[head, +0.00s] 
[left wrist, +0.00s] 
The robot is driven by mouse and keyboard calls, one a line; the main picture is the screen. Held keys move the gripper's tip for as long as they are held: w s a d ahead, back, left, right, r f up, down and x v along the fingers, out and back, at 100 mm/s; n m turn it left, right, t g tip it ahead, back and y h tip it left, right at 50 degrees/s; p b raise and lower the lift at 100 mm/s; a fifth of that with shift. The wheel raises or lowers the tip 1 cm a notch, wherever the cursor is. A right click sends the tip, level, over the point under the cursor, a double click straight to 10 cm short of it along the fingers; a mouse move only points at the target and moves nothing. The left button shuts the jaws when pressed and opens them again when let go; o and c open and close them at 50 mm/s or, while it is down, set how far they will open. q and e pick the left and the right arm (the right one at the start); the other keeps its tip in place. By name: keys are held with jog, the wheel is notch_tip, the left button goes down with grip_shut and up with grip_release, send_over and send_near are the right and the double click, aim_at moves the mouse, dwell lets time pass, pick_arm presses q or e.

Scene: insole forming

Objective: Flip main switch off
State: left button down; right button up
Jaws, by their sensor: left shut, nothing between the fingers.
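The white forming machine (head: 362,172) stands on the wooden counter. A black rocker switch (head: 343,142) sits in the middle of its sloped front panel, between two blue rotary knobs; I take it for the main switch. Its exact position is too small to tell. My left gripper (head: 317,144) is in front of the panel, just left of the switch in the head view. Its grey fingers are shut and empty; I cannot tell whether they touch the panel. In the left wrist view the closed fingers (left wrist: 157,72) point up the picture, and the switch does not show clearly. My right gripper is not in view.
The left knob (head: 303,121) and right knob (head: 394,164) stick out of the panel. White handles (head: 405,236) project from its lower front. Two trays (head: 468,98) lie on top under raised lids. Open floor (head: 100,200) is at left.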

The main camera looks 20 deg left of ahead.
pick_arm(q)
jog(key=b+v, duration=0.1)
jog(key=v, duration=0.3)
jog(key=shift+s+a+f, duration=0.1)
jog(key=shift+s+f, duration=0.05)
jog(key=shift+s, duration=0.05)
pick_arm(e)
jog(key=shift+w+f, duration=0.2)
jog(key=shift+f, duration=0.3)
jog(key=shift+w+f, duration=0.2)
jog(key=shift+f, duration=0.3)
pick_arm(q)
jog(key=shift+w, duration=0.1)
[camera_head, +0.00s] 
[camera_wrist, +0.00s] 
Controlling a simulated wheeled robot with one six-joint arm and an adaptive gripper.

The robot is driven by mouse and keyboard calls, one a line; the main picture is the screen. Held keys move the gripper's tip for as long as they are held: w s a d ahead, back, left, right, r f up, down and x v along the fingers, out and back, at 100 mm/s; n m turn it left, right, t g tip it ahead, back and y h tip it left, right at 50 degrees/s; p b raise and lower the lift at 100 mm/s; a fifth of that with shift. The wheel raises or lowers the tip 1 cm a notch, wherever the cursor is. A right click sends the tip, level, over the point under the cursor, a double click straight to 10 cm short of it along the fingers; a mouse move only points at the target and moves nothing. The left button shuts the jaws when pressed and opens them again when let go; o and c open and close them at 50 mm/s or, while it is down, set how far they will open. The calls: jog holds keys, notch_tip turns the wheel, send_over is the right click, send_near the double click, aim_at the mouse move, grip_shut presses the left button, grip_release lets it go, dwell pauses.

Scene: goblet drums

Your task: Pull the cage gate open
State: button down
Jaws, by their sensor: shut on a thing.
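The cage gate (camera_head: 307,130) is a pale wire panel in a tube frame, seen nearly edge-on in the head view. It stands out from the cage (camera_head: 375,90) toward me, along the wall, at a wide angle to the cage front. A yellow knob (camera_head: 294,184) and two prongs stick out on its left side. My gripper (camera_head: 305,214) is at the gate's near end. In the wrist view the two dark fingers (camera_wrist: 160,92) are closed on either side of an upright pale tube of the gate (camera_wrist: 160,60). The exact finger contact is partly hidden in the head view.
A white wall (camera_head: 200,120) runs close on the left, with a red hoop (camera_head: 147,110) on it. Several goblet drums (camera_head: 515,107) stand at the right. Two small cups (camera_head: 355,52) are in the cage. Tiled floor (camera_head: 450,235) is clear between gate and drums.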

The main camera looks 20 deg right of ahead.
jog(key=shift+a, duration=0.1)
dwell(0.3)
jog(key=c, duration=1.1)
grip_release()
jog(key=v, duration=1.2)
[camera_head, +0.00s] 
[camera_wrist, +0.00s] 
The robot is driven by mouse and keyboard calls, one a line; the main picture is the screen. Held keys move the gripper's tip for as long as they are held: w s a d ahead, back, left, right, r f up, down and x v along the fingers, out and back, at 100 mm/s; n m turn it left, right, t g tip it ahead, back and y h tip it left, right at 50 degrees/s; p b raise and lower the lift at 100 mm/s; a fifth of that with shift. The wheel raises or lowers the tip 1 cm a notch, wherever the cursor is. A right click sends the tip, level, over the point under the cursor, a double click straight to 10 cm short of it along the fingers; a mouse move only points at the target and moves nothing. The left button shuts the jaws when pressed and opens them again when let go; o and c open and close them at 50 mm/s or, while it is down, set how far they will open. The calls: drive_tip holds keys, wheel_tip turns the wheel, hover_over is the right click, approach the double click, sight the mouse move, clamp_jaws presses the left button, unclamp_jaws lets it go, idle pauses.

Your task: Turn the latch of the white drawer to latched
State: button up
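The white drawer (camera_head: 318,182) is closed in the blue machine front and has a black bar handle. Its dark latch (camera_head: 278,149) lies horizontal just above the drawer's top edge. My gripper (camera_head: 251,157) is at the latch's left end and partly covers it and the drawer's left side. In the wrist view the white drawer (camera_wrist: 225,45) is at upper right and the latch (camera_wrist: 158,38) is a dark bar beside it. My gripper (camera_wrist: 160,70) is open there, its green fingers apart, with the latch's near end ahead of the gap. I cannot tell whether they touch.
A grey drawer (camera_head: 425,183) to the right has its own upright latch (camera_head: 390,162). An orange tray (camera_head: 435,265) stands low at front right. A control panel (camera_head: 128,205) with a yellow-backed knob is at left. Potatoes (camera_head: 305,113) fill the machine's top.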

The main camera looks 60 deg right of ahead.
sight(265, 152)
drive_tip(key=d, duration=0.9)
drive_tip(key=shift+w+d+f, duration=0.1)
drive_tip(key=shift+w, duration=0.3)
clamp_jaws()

════════

Give back, word for word, only the lines above from the line holding "Scene: goblet drums" to the line holding "State: button down", both included.

PROBLEM SOLUTION —
Scene: goblet drums

Your task: Pull the cage gate open
State: button down

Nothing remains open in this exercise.